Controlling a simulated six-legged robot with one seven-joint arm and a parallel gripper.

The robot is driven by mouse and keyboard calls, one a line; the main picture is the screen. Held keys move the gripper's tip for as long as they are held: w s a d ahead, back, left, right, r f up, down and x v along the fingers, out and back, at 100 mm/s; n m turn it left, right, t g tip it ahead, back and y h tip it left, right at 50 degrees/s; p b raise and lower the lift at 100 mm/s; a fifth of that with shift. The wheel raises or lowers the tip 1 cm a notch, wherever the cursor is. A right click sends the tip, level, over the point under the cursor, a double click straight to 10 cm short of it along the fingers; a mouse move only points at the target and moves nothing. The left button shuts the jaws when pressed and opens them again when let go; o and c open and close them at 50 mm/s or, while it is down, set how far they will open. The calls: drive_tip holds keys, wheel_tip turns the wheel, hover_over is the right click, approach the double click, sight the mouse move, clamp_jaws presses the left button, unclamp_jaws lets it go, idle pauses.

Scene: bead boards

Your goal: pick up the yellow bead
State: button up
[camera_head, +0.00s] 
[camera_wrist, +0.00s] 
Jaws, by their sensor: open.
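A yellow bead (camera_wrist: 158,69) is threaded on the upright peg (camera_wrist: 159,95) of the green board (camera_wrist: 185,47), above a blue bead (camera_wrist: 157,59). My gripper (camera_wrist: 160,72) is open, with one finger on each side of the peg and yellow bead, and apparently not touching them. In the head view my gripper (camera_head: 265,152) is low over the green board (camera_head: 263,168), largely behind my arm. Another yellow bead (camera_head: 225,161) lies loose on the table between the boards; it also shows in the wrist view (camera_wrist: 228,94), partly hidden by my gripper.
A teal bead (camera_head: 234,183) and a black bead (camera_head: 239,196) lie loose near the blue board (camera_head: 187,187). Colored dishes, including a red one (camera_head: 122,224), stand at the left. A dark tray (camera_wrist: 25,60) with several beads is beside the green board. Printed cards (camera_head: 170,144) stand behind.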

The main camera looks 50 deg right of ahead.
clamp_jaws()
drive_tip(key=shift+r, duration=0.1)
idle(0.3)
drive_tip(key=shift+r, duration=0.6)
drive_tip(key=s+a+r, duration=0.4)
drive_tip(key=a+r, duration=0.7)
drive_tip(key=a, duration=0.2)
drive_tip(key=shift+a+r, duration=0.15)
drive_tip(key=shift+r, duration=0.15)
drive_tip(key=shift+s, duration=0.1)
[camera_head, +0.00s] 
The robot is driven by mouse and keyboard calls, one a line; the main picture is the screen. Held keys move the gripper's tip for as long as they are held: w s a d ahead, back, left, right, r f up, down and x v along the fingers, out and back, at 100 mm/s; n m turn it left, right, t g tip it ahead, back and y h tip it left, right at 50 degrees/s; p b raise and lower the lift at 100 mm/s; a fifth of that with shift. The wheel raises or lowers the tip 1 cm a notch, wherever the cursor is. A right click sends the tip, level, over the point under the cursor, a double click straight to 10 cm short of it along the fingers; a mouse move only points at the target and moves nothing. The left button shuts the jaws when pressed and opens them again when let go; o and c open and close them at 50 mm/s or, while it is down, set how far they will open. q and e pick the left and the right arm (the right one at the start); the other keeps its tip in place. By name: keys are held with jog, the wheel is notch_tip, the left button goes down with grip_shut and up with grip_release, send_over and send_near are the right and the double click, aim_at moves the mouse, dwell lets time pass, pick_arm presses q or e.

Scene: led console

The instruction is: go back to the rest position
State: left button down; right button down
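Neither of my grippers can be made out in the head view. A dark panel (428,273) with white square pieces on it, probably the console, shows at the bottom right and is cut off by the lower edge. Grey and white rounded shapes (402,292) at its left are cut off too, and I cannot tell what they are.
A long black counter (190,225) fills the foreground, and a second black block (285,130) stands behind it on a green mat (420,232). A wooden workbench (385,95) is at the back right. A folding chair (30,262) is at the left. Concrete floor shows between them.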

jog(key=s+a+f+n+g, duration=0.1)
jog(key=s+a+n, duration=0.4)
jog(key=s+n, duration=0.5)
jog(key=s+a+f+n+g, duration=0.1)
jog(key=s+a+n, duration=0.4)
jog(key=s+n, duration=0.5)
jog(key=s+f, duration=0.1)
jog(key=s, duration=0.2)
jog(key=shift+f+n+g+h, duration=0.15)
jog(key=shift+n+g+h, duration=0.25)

DIRECTION:
Above are the records; print exactly the lines from the line with "Your goal: pick up the yellow bead" to the line with "[camera_wrist, +0.00s]", including both, and nothing else.

EXERCISE OUTPUT:
Your goal: pick up the yellow bead
State: button up
[camera_head, +0.00s] 
[camera_wrist, +0.00s] 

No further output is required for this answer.